Sikap jujur perlu dipelajari oleh setiap orang, sebab kejujuran mewujudkan
keadilan, sedangkan keadilan menuntut kemuliaan abadi, jujur memberikan
keberanian dan ketentraman hati, serta menyucikan lagi pula membuat luhurnya
budi pekerti. Teguhlah pada kebenaran, sekalipun kejujuran dapat merugikanmu,
serta jangan pula berdusta, walaupun dustamu dapat menguntungkanmu.
Barangsiapa berkata jujur serta
bertindak sesuai dengan kenyataan, artinya orang itu berbuat benar.
Orang bodoh yang jujur lebih baik
daripada orang pandai yang lancung. Barangsiapa tidak dapat dipercaya tutur
katanya, atau tidak menepati janji dan kesanggupannya, termasuk golongan orang
munafik sehingga tidak menerima belas kasihan Tuhan.
Pada hakekatnya jujur atau kejujuran
dilandasi oleh kesadaran moral yang tinggi, kesadaran pengakuan akan adanya
sama hak dan kewajiban, serta rasa takut terhadap kesalahan atau dosa.

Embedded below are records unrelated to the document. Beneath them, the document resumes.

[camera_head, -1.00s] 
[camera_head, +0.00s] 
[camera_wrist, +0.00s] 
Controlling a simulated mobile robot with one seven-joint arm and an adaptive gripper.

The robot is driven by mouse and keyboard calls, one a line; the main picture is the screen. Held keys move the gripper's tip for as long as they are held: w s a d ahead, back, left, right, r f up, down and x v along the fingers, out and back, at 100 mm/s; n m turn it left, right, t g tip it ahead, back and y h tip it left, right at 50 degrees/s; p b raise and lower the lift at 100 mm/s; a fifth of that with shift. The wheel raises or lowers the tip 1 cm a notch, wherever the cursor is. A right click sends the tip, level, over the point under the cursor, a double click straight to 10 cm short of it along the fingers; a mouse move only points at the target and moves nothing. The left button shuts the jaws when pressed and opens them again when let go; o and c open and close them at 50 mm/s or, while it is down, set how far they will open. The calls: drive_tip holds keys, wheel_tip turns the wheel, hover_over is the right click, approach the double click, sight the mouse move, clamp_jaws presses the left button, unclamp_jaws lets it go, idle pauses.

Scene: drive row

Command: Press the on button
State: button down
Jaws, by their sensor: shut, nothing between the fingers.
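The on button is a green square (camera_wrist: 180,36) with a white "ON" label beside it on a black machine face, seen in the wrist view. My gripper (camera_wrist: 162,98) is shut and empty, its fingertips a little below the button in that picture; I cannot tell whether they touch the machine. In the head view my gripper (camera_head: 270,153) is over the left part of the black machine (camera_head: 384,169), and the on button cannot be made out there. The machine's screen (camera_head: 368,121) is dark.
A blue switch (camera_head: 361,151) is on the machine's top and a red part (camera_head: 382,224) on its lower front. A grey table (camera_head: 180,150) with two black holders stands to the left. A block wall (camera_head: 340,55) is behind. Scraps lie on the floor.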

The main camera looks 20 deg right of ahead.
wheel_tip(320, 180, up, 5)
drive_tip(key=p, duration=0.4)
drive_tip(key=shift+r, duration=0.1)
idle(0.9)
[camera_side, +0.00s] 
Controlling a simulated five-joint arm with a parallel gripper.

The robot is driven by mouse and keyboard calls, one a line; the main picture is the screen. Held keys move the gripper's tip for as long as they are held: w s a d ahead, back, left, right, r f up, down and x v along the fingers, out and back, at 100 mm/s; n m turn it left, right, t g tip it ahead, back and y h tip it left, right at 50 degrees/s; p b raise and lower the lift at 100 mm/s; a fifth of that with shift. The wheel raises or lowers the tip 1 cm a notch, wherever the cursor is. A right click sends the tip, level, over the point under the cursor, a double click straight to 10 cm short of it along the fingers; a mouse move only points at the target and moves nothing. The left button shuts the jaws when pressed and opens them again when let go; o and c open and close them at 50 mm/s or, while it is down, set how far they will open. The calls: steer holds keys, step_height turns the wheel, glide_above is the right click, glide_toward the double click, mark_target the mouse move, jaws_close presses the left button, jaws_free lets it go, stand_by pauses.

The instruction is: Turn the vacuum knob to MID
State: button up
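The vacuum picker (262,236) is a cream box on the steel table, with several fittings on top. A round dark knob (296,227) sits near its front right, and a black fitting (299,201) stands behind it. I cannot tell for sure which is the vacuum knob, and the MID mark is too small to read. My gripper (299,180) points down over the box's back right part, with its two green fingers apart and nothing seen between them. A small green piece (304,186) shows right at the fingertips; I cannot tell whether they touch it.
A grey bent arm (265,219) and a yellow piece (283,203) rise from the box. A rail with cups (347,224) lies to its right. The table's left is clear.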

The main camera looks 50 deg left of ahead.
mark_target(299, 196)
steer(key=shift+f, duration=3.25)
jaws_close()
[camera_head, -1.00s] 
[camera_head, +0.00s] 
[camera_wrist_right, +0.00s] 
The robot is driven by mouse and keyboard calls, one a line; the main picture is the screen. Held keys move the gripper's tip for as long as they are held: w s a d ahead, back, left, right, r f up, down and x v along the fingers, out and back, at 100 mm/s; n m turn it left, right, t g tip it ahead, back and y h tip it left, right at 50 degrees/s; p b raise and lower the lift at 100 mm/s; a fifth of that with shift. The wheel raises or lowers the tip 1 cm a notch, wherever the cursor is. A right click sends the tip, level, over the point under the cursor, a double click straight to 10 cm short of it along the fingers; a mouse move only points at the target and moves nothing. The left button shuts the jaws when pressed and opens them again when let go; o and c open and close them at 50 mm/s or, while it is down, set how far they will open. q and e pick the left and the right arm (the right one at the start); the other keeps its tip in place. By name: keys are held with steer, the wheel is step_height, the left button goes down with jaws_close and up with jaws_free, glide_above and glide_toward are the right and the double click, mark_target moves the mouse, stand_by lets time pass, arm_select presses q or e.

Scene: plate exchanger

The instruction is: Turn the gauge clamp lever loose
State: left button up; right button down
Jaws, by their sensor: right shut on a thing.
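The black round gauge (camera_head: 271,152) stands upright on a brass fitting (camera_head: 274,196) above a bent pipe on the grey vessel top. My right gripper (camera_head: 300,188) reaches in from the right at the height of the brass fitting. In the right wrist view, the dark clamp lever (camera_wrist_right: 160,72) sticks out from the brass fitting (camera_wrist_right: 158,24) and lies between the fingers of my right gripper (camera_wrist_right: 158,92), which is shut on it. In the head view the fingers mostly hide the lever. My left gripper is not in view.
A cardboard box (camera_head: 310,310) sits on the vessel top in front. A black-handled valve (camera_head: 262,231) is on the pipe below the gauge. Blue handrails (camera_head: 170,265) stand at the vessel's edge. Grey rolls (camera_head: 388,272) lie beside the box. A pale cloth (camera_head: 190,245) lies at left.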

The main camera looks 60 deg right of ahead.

Adapun Kesadaran Moral adalah kesadaran tentang diri kita
sendiri karena kita melihat diri kita sendiri berhadapan dengan hal baik buruk.
Kejujuran bersangkut erat dengan
masalah nurani. Menurut M.Alamsyah dalam bukunya Budi Nurani, filsafat
berfikir, yang disebut nurani adalah sebuah wadah yang ada dalam perasaan
manusia. Wadah ini menyimpan suatu getaran kejujuran. Ketulusan dalam
meneropong kebenaran lokal maupun kebenaran Illah. (M.Alamsyah, 1986:83).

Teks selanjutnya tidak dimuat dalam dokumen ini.